Außerdem brauche der Binnenmarkt auch in Zukunft einen
zuverlässigen Rechtsrahmen, so Verheugen.
Der soll allerdings regelmäßig überprüft und
notfalls gelichtet werden - in einem dreistufigen Verfahren.
Zunächst sollen alle Gesetzesvorhaben nach entbehrlichen
Vorschriften durchforstet werden, danach wollen sich die
Kommissarinnen und Kommissare die bestehenden Richtlinien und
Verordnungen vornehmen, schließlich sollen ihre Beamten bei
neuen Texten größere Sorgfalt walten lassen. Vor allem
sollen sie sich mehr Gedanken darüber machen, was neue
Vorschriften für die Unternehmen bedeuten.
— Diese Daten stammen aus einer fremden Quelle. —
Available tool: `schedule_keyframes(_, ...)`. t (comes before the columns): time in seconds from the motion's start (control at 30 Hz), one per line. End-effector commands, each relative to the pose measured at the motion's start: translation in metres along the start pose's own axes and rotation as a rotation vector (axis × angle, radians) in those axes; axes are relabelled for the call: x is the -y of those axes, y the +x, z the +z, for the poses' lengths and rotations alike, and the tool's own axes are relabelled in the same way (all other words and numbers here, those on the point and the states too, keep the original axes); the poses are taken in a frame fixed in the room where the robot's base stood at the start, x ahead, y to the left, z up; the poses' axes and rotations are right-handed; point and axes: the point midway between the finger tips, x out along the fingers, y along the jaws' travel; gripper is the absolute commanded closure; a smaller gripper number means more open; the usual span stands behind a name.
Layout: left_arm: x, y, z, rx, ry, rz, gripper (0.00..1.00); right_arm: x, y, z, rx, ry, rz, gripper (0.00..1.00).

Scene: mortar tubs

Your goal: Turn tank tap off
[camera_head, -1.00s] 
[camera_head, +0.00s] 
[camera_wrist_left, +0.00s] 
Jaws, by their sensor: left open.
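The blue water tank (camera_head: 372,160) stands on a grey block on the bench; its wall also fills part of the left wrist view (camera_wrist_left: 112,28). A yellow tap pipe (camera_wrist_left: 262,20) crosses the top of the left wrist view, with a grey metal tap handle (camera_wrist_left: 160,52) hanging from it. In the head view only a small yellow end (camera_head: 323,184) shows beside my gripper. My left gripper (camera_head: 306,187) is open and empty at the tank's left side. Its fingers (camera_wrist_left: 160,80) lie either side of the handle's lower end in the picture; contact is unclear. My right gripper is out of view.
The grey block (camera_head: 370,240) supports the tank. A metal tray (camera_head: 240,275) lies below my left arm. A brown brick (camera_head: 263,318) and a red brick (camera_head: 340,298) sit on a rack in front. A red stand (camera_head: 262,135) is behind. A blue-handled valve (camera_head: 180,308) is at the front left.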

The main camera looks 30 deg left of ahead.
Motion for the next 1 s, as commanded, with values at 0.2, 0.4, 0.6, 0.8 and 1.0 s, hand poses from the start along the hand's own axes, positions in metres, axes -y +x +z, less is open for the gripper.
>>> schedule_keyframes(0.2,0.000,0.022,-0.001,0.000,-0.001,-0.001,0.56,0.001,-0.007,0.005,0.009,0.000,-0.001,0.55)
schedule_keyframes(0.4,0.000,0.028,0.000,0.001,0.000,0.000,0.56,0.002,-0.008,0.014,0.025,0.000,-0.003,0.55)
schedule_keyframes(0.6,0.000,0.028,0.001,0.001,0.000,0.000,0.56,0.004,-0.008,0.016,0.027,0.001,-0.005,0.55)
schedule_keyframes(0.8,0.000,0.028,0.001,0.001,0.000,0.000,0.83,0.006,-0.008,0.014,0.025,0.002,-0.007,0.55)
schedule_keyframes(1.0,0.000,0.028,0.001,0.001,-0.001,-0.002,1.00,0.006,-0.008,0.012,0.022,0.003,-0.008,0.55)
Die jetzt von der Kommission beschlossene
Entrümpelungsaktion betrifft nur solche Texte, die dem
Ministerrat und dem Parlament bis Ende 2003 zugeleitet und noch
nicht beschlossen worden sind.
Nach dem EU-Vertrag kann die Kommission das ihr zustehende
Initiativrecht (danach ist alleine sie befugt, Rechtstexte
vorzuschlagen) jederzeit ausüben und Texte zurückziehen.
Im Europäischen Parlament stößt das überwiegend
auf ein positives Echo, politisch fühlen sich manche
Abgeordnete allerdings übergangen. Dass man über die
Pläne der Kommission aus den Zeitun-gen erfahren habe,
verstoße gegen die bestehenden Vereinbarungen zwischen
Kommission, Rat und Parlament, beschwerte sich der
sozialdemokratische Fraktionsvorsitzende Martin Schulz.
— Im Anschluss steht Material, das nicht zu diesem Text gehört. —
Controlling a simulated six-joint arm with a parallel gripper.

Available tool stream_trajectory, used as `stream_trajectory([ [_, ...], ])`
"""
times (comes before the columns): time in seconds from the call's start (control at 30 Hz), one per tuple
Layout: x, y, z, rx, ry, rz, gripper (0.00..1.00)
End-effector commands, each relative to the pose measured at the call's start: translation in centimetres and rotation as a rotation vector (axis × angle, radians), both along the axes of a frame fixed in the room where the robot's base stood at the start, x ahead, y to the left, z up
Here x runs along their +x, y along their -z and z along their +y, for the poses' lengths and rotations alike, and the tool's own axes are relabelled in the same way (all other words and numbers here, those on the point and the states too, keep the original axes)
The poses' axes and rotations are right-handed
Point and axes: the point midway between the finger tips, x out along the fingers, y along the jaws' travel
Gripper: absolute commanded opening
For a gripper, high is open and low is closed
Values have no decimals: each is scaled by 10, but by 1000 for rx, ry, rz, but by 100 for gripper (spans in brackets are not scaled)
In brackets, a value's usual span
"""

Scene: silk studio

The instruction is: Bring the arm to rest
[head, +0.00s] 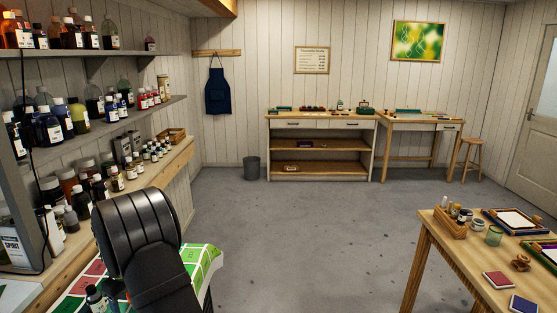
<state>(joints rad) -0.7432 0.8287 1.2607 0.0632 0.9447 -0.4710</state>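Black rounded links of my arm (140,235) fill the lower left of the head view. They stand in front of the wooden bench (165,172) and over a green, red and white patterned cloth (203,262).
Shelves (110,108) crowded with bottles run along the left wall, close to my arm. A wooden table (440,242) with frames, jars and small pads is at the right. A bin (251,168) stands by the back cabinet (320,157). The grey floor between is clear.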

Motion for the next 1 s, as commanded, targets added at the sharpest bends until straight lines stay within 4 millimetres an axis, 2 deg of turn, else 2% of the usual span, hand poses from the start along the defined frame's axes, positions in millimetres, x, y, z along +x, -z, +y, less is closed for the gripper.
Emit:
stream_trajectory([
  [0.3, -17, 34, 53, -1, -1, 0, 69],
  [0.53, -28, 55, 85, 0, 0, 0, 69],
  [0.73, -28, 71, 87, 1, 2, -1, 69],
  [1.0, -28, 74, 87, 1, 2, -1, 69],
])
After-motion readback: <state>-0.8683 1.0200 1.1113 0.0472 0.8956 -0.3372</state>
Doch auf der linken Seite des Parlaments ist auch Kritik an der
Entbürokratisierung zu hören. Dort fürchtet man,
dass dem neuen Kurs der Kommission anspruchsvolle Sozialstandards
zum Opfer fallen könnten. Konservative und Liberale
unterstützen die Kommission dagegen in ihrem Bemühen, die
Bürokratie innerhalb der Union anzubauen - jedenfalls im
Prinzip. Was Verheugen jetzt vorgelegt habe, sagt Hartmut Nassauer
(EVP/DE), könne nur "der Anfang auf dem Weg zum
Bürokratieabbau sein". Das hat der Kommissar auch versprochen.
Noch im Oktober will er die ersten Rechtsakte benennen, die schon
in Kraft sind und gestrichen werden sollen.